- [DATA SEGMENT]
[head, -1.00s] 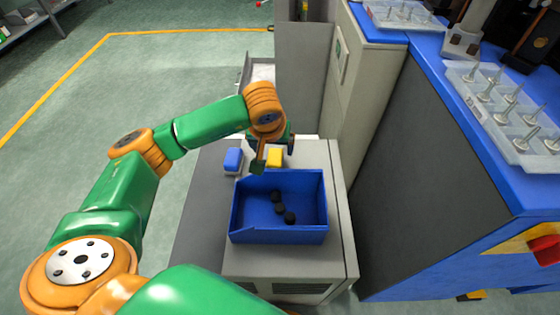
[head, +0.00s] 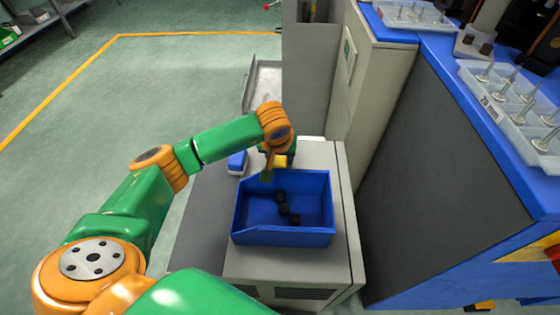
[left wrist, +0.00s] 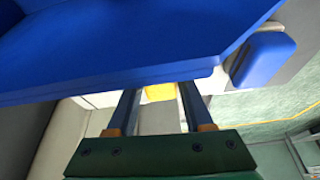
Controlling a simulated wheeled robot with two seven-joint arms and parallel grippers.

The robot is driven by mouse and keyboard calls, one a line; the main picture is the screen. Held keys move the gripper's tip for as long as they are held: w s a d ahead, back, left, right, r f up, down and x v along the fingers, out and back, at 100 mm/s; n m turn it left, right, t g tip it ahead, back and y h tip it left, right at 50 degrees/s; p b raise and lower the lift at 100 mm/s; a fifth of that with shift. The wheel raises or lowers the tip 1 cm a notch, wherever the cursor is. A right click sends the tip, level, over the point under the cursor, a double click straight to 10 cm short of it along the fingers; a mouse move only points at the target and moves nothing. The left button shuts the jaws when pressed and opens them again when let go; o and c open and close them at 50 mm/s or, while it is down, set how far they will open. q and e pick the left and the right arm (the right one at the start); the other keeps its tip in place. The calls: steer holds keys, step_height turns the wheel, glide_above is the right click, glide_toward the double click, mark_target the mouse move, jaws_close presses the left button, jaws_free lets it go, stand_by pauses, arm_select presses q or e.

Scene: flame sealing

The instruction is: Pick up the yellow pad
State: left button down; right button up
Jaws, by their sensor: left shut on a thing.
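The yellow pad (head: 281,161) is on the grey cabinet top, just behind the blue bin, and is partly hidden by my gripper in the head view. My left gripper (head: 275,164) reaches down over it from behind and is shut on it. In the left wrist view the yellow pad (left wrist: 160,92) shows between the two fingers, with its lower part out of sight. I cannot tell whether it is lifted off the cabinet. My right gripper is not in view.
The blue bin (head: 284,238), with several dark round pieces inside, stands close in front of my left gripper. A blue pad (head: 237,162) lies to its left. A blue workbench (head: 500,150) with clear trays of metal parts is at the right.

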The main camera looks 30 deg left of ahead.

- [PROMPT]
Check every line for "button" and show the ones that have it.

- [FINISHED EXERCISE]
The robot is driven by mouse and keyboard calls, one a line; the main picture is the screen. Held keys move the gripper's tip for as long as they are held: w s a d ahead, back, left, right, r f up, down and x v along the fingers, out and back, at 100 mm/s; n m turn it left, right, t g tip it ahead, back and y h tip it left, right at 50 degrees/s; p b raise and lower the lift at 100 mm/s; a fifth of that with shift. The wheel raises or lowers the tip 1 cm a notch, wherever the cursor is. A right click sends the tip, level, over the point under the cursor, a double click straight to 10 cm short of it along the fingers; a mouse move only points at the target and moves nothing. The left button shuts the jaws when pressed and opens them again when let go; o and c open and close them at 50 mm/s or, while it is down, set how far they will open. q and e pick the left and the right arm (the right one at the start); the other keeps its tip in place. The calls: steer holds keys, step_height turns the wheel, glide_above is the right click, glide_toward the double click, mark_target the mouse move, jaws_close presses the left button, jaws_free lets it go, stand_by pauses, arm_select presses q or e.
State: left button down; right button up

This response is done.